LAUSR

Abstract The photocatalytic degradation of volatile organic compounds has been gaining much interest in recent years to solve the long-standing problem of indoor air pollution. For this purpose, anatase TiO2 and its derivatives are regarded as potential photocatalyst materials. Thus, we study the adsorption mechanism of selected volatile organic compounds such as formaldehyde, methyl chloride, and carbon disulfide on TiO2 (0 0 1) surface using first principle calculations to comprehend their surface interaction and catalytic degradation in depth. The study suggests that formaldehyde interacts with TiO2 (0 0 1) surface through chemical bonds that form a saddle-like structure exhibiting a high adsorption energy value (0.543 eV). It can be inferred that the fivefold coordinated Ti5c and twofold coordinated O2c atoms are the only adsorption sites on TiO2 (0 0 1) surface. However, significant variations are observed for chloride and sulfur containing groups.

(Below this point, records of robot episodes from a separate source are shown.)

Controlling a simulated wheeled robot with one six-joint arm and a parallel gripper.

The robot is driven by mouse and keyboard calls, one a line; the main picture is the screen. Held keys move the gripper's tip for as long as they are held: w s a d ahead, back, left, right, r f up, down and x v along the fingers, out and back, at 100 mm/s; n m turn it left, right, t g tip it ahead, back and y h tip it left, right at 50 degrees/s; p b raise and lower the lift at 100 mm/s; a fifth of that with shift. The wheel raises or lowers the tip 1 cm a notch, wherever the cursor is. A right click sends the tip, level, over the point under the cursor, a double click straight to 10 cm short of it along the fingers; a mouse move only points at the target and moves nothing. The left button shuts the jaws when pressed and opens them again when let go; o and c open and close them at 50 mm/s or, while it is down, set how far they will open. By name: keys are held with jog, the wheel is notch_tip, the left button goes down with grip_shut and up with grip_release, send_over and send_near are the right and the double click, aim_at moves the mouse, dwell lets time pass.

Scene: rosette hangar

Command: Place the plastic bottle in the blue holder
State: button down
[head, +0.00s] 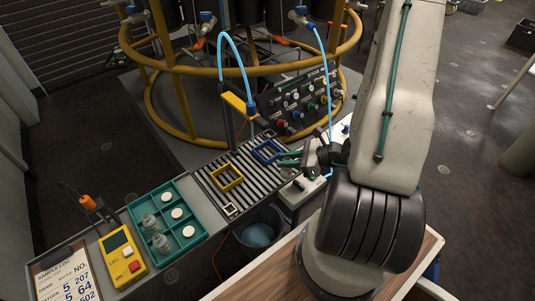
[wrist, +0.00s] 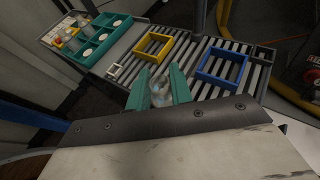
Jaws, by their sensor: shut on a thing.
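My gripper (wrist: 160,88) has green fingers and is shut on a clear plastic bottle (wrist: 159,96), seen between them in the wrist view. In the head view my gripper (head: 289,158) is beside the slatted rack; the bottle cannot be made out there. The blue holder (wrist: 240,79) is an open square frame on the slats, to the right of and beyond the bottle in the wrist view. It also shows in the head view (head: 257,157), just left of my fingers. The bottle is apart from it.
A yellow square frame (head: 219,187) sits on the slatted rack (head: 203,183) left of the blue one. A green tray (head: 182,247) holds clear bottles and white discs, beside a yellow device (head: 113,244). A control panel (head: 297,105) and yellow pipe rings stand behind. A bucket (head: 257,236) is below.

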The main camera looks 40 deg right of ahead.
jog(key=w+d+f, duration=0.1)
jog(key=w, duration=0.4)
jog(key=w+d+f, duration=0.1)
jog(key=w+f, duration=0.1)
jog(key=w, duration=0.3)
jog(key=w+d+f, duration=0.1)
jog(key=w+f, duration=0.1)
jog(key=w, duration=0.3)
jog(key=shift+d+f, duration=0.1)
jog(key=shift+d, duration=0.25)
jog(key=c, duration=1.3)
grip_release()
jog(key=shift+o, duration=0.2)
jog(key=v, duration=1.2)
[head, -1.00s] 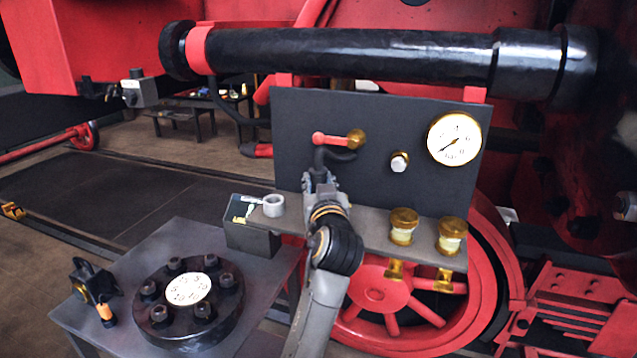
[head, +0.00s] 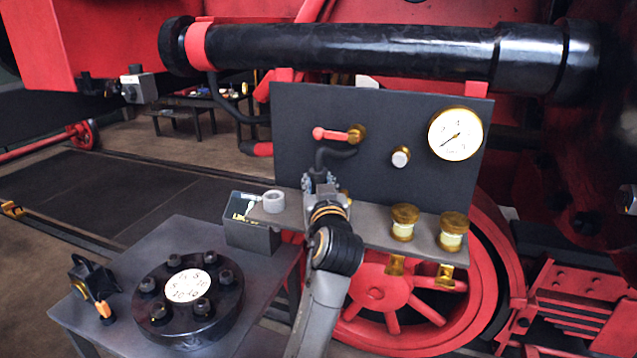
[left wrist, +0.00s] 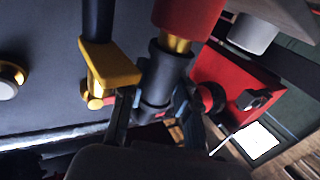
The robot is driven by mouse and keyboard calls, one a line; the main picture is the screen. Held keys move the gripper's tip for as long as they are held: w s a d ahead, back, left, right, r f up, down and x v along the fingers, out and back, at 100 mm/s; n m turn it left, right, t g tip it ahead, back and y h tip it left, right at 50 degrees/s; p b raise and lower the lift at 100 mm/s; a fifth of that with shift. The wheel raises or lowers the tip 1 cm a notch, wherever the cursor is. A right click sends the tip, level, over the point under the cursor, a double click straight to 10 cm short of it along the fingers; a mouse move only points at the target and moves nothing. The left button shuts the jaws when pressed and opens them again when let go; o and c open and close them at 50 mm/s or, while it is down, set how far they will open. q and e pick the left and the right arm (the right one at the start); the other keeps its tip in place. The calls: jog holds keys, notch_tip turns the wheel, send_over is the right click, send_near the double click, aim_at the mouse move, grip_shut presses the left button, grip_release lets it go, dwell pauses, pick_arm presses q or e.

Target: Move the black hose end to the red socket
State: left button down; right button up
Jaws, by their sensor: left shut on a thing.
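My left gripper (head: 318,184) is in front of the dark panel (head: 420,175), above its shelf. It is shut on the black hose end; the hose (head: 335,155) curves up from it towards the panel. In the left wrist view the black hose end (left wrist: 160,80) sits between the fingers of my left gripper (left wrist: 158,115). A red cylinder (left wrist: 187,14) with a brass neck shows right beside the hose end there; I cannot tell whether it is the red socket or whether they touch. My right gripper is not in view.
A gauge (head: 455,133) and a pale knob (head: 401,157) are on the panel. A grey ring (head: 273,201) and brass cups (head: 404,222) stand along the shelf. A bolted flange (head: 187,298) lies on the table.

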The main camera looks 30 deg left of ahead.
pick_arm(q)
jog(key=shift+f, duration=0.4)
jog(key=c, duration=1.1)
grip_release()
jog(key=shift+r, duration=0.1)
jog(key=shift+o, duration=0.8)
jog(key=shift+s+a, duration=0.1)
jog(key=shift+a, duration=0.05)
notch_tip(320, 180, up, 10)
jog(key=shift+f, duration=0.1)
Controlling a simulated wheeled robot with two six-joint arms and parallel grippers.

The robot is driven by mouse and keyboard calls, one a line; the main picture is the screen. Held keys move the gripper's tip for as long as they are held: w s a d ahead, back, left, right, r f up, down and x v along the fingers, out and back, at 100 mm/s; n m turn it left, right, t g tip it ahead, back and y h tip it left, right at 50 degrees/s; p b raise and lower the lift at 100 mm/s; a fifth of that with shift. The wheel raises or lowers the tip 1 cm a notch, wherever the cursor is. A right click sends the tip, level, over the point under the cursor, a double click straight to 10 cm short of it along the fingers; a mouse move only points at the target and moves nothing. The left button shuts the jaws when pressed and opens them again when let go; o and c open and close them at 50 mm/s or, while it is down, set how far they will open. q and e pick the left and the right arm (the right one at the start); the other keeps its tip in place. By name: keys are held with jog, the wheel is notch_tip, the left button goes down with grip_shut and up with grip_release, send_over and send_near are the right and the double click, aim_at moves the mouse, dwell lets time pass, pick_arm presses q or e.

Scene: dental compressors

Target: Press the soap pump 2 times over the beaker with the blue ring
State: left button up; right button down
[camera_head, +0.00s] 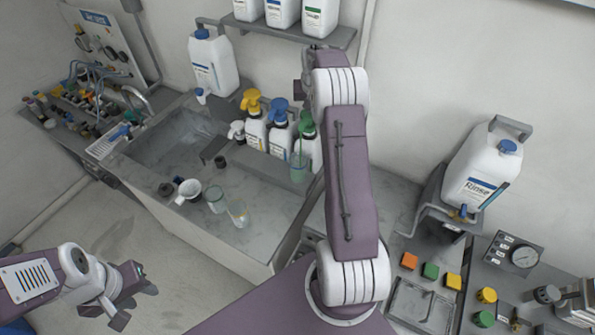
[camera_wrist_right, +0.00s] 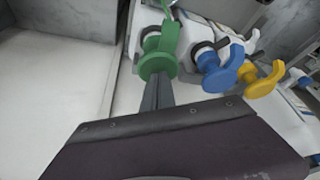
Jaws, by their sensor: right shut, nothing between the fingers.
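Pump bottles stand in a row on the counter, with a yellow pump (camera_head: 251,100), a blue pump (camera_head: 278,110) and a green pump (camera_head: 305,122). A smaller white pump (camera_head: 237,130) stands at their left. My right gripper (camera_wrist_right: 157,92) is shut and empty, its fingertips at the green pump head (camera_wrist_right: 158,62) in the wrist view; contact is unclear. In the head view my arm hides part of that bottle. A greenish beaker (camera_head: 299,168) stands before it. Two other clear beakers (camera_head: 215,200) (camera_head: 238,214) stand further left; ring colours are hard to tell. My left gripper (camera_head: 132,290) is open and empty.
A sink (camera_head: 180,135) lies left of the bottles, with a white mug (camera_head: 188,191) near its front. A large Rinse canister (camera_head: 482,170) stands at the right. Coloured blocks and a gauge panel (camera_head: 510,255) lie below it.

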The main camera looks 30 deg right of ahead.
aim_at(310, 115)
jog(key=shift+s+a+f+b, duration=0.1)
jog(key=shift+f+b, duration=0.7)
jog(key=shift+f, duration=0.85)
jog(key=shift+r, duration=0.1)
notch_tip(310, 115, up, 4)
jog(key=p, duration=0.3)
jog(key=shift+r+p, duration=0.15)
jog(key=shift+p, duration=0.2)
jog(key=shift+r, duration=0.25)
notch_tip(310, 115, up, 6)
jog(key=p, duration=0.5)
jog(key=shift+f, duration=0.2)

For instance, the methyl chloride and carbon disulfide physisorbed on the surface of TiO2 (0 0 1) without any chemical bond formation exhibits low adsorption energy values. The results are further confirmed by calculating the corresponding density of states, and electron density differences in all cases. This study provides a detailed investigation of various VOCs on the surface of TiO2 (0 0 1), which provides further insight into the construction of photocatalytic materials for the photodegradation of VOCs.